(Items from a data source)
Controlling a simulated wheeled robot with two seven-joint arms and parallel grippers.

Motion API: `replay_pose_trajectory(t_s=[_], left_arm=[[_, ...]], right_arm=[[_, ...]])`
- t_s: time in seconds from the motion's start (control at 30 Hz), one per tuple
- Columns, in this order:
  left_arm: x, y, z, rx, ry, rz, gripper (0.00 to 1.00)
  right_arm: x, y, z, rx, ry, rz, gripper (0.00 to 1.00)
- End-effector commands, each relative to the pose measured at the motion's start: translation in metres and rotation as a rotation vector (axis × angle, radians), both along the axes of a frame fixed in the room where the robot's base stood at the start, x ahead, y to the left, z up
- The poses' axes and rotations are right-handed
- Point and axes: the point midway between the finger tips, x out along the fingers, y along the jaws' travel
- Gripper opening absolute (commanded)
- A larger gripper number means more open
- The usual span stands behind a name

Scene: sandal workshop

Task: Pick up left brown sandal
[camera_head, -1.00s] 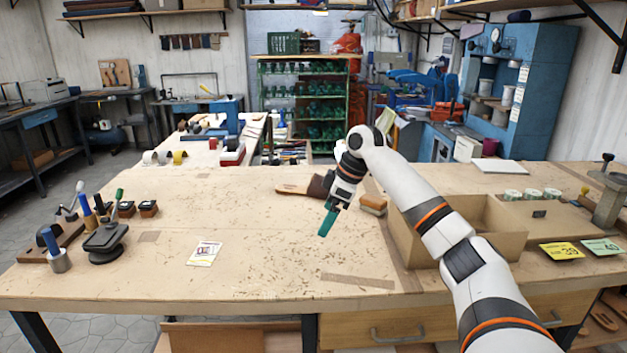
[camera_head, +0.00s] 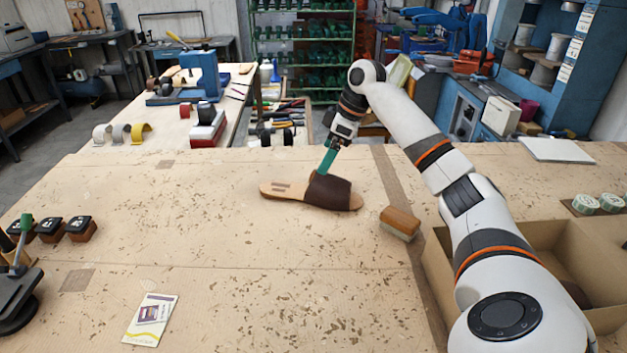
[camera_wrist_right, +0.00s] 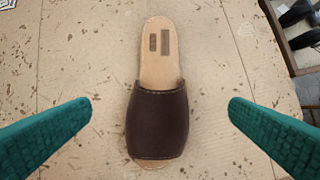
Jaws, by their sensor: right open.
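The brown sandal (camera_head: 328,191) lies flat on the workbench, its dark strap to the right and its tan heel end to the left. It also shows in the right wrist view (camera_wrist_right: 157,121), upright in the picture with the strap at the bottom. My right gripper (camera_head: 325,172) is just above the strap in the head view. In the wrist view its green fingers (camera_wrist_right: 158,112) are wide apart, one on each side of the strap, with gaps between. It is open and empty. My left gripper is not in view.
A wood-backed brush (camera_head: 400,222) lies right of the sandal. A cardboard box (camera_head: 560,240) stands at the right under my arm. A printed card (camera_head: 151,319) lies front left, and small dark-topped blocks (camera_head: 80,228) stand at the left. The bench middle is clear.

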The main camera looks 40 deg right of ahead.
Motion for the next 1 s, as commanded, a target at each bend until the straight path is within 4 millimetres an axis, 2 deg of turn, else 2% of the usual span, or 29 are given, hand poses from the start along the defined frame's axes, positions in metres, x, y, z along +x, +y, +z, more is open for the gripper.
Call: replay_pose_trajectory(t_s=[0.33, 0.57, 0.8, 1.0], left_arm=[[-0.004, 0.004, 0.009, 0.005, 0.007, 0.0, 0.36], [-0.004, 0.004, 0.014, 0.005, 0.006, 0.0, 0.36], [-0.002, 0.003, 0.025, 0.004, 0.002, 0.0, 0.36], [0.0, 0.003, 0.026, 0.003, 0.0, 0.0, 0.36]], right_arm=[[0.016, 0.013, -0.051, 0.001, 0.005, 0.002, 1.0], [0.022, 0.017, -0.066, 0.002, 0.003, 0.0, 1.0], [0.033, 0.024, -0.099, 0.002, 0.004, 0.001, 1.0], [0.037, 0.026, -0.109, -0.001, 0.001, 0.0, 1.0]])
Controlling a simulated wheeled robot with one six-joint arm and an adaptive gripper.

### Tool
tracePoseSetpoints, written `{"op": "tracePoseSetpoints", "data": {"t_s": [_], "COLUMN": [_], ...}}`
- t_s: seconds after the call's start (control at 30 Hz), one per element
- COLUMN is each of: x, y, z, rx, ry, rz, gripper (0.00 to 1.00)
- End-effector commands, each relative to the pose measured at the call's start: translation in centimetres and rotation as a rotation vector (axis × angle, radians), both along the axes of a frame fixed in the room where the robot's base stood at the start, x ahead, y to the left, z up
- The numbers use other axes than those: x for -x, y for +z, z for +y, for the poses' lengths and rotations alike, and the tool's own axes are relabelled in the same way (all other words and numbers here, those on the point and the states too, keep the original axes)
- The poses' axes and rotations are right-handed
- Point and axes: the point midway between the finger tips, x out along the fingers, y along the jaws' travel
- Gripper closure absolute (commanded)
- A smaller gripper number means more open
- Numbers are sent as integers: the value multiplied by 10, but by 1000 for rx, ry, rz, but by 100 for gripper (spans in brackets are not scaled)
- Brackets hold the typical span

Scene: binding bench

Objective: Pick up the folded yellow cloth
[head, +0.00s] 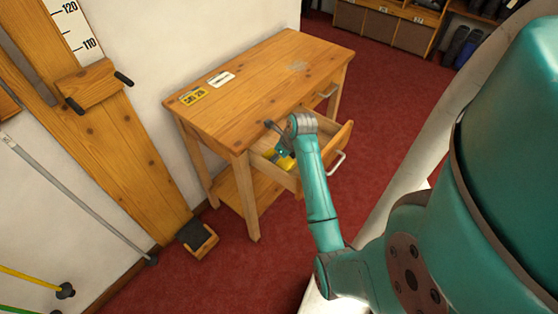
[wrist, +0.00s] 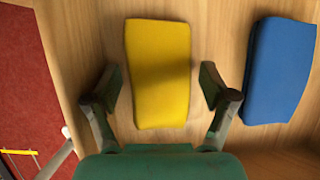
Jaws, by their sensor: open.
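The folded yellow cloth (wrist: 160,72) lies flat on the wooden floor of an open drawer (head: 340,140). In the wrist view it sits in the middle, between the two fingers. In the head view only a part of the cloth (head: 284,162) shows beside my gripper. My gripper (wrist: 162,92) is open and empty, with one finger on each side of the cloth and a gap on both sides. The gripper (head: 284,152) points down into the drawer in the head view. I cannot tell the exact height of the fingertips above the drawer floor.
A blue folded cloth (wrist: 280,70) lies right of the yellow one, close to my right finger. The drawer walls surround both. The wooden table (head: 265,75) stands against the wall, with a yellow label (head: 194,96) and a white label (head: 221,79) on top.

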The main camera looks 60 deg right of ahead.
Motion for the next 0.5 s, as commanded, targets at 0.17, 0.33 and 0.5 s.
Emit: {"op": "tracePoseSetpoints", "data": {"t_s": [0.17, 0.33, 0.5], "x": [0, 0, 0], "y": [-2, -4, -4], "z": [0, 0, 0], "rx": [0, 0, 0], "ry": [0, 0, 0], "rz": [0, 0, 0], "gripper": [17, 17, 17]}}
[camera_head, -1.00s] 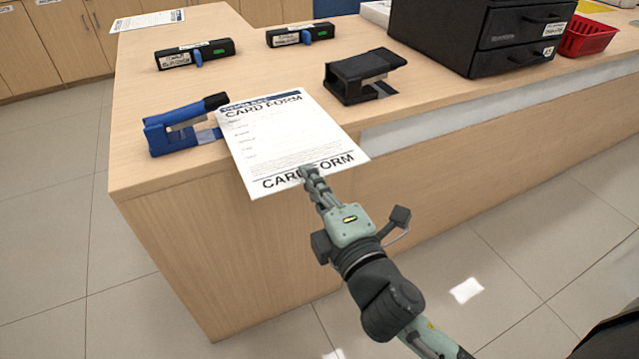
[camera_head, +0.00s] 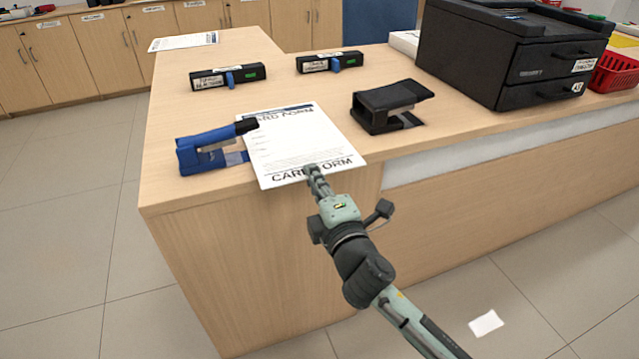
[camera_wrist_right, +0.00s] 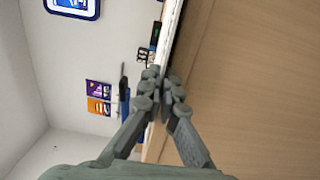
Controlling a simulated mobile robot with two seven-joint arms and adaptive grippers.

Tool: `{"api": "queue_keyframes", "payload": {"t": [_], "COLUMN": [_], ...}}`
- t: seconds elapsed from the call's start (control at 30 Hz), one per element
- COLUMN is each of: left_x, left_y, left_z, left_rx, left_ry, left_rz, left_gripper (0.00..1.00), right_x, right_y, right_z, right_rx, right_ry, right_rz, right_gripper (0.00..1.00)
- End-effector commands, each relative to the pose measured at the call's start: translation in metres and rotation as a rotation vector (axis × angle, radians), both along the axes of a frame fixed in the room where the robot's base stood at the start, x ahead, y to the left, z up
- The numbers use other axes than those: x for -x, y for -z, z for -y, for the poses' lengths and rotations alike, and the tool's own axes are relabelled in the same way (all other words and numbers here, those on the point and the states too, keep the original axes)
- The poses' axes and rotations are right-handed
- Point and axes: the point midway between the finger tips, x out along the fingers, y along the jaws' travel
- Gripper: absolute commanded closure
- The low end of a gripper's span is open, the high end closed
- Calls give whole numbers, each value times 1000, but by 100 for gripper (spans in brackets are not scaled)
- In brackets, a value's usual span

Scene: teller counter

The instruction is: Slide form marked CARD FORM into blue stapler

• **What is asked**:
Repeat each entry exactly as it appears; skip any picture.

• **Task result**:
Controlling a simulated wheeled robot with two seven-joint arms and parallel grippers.

Motion API: `replay_pose_trajectory(t_s=[_], left_arm=[[_, ...]], right_arm=[[_, ...]])`
- t_s: time in seconds from the motion's start (control at 30 Hz), one per tuple
- Columns, in this order:
  left_arm: x, y, z, rx, ry, rz, gripper (0.00 to 1.00)
  right_arm: x, y, z, rx, ry, rz, gripper (0.00 to 1.00)
- End-effector commands, each relative to the pose measured at the motion's start: translation in metres and rotation as a rotation vector (axis × angle, radians), both along the axes of a frame fixed in the room where the robot's base stood at the start, x ahead, y to the left, z up
- The poses' axes and rotations are right-handed
- Point and axes: the point midway between the finger tips, x out along the fingers, y along the jaws' travel
- Gripper opening absolute (commanded)
- A larger gripper number means more open
- The usual span stands behind a name

Scene: sandal workshop

Task: Pick up left brown sandal
[camera_head, -1.00s] 
[camera_head, +0.00s] 
[camera_wrist_right, +0.00s] 
Jaws, by their sensor: right open.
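The brown sandal (camera_head: 328,191) lies flat on the workbench, its dark strap to the right and its tan heel end to the left. It also shows in the right wrist view (camera_wrist_right: 157,121), upright in the picture with the strap at the bottom. My right gripper (camera_head: 325,172) is just above the strap in the head view. In the wrist view its green fingers (camera_wrist_right: 158,112) are wide apart, one on each side of the strap, with gaps between. It is open and empty. My left gripper is not in view.
A wood-backed brush (camera_head: 400,222) lies right of the sandal. A cardboard box (camera_head: 560,240) stands at the right under my arm. A printed card (camera_head: 151,319) lies front left, and small dark-topped blocks (camera_head: 80,228) stand at the left. The bench middle is clear.

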The main camera looks 40 deg right of ahead.
Motion for the next 1 s, as commanded, a target at each bend until the straight path is within 4 millimetres an axis, 2 deg of turn, else 2% of the usual span, or 29 are given, hand poses from the start along the defined frame's axes, positions in metres, x, y, z along +x, +y, +z, more is open for the gripper.
Call: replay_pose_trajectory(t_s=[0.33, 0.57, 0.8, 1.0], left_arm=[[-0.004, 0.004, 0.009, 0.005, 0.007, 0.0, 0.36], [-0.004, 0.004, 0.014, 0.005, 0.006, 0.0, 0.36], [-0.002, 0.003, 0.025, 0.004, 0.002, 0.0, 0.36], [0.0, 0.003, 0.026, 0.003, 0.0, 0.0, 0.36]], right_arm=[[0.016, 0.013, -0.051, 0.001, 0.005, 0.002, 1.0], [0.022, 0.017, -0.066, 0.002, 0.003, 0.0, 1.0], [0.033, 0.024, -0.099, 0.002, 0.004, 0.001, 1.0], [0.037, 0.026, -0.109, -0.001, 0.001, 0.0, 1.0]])
Controlling a simulated wheeled robot with one six-joint arm and an adaptive gripper.

### Tool
tracePoseSetpoints, written `{"op": "tracePoseSetpoints", "data": {"t_s": [_], "COLUMN": [_], ...}}`
- t_s: seconds after the call's start (control at 30 Hz), one per element
- COLUMN is each of: x, y, z, rx, ry, rz, gripper (0.00 to 1.00)
- End-effector commands, each relative to the pose measured at the call's start: translation in centimetres and rotation as a rotation vector (axis × angle, radians), both along the axes of a frame fixed in the room where the robot's base stood at the start, x ahead, y to the left, z up
- The numbers use other axes than those: x for -x, y for +z, z for +y, for the poses' lengths and rotations alike, and the tool's own axes are relabelled in the same way (all other words and numbers here, those on the point and the states too, keep the original axes)
- The poses' axes and rotations are right-handed
- Point and axes: the point midway between the finger tips, x out along the fingers, y along the jaws' travel
- Gripper closure absolute (commanded)
- A smaller gripper number means more open
- Numbers are sent as integers: the value multiplied by 10, but by 1000 for rx, ry, rz, but by 100 for gripper (spans in brackets are not scaled)
- Brackets hold the typical span

Scene: binding bench

Objective: Pick up the folded yellow cloth
[head, +0.00s] 
[wrist, +0.00s] 
Jaws, by their sensor: open.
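The folded yellow cloth (wrist: 160,72) lies flat on the wooden floor of an open drawer (head: 340,140). In the wrist view it sits in the middle, between the two fingers. In the head view only a part of the cloth (head: 284,162) shows beside my gripper. My gripper (wrist: 162,92) is open and empty, with one finger on each side of the cloth and a gap on both sides. The gripper (head: 284,152) points down into the drawer in the head view. I cannot tell the exact height of the fingertips above the drawer floor.
A blue folded cloth (wrist: 280,70) lies right of the yellow one, close to my right finger. The drawer walls surround both. The wooden table (head: 265,75) stands against the wall, with a yellow label (head: 194,96) and a white label (head: 221,79) on top.

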The main camera looks 60 deg right of ahead.
Motion for the next 0.5 s, as commanded, targets at 0.17, 0.33 and 0.5 s.
Emit: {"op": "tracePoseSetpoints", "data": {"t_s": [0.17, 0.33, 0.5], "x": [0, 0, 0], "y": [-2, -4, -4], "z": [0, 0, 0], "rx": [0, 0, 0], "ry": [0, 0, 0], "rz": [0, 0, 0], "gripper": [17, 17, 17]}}
[camera_head, -1.00s] 
[camera_head, +0.00s] 
[camera_wrist_right, +0.00s] 
Controlling a simulated mobile robot with two seven-joint arms and adaptive grippers.

Tool: `{"api": "queue_keyframes", "payload": {"t": [_], "COLUMN": [_], ...}}`
- t: seconds elapsed from the call's start (control at 30 Hz), one per element
- COLUMN is each of: left_x, left_y, left_z, left_rx, left_ry, left_rz, left_gripper (0.00..1.00), right_x, right_y, right_z, right_rx, right_ry, right_rz, right_gripper (0.00..1.00)
- End-effector commands, each relative to the pose measured at the call's start: translation in metres and rotation as a rotation vector (axis × angle, radians), both along the axes of a frame fixed in the room where the robot's base stood at the start, x ahead, y to the left, z up
- The numbers use other axes than those: x for -x, y for -z, z for -y, for the poses' lengths and rotations alike, and the tool's own axes are relabelled in the same way (all other words and numbers here, those on the point and the states too, keep the original axes)
- The poses' axes and rotations are right-handed
- Point and axes: the point midway between the finger tips, x out along the fingers, y along the jaws' travel
- Gripper: absolute commanded closure
- The low end of a gripper's span is open, the high end closed
- Calls give whole numbers, each value times 1000, but by 100 for gripper (spans in brackets are not scaled)
- In brackets, a value's usual span

Scene: teller counter

The instruction is: Slide form marked CARD FORM into blue stapler

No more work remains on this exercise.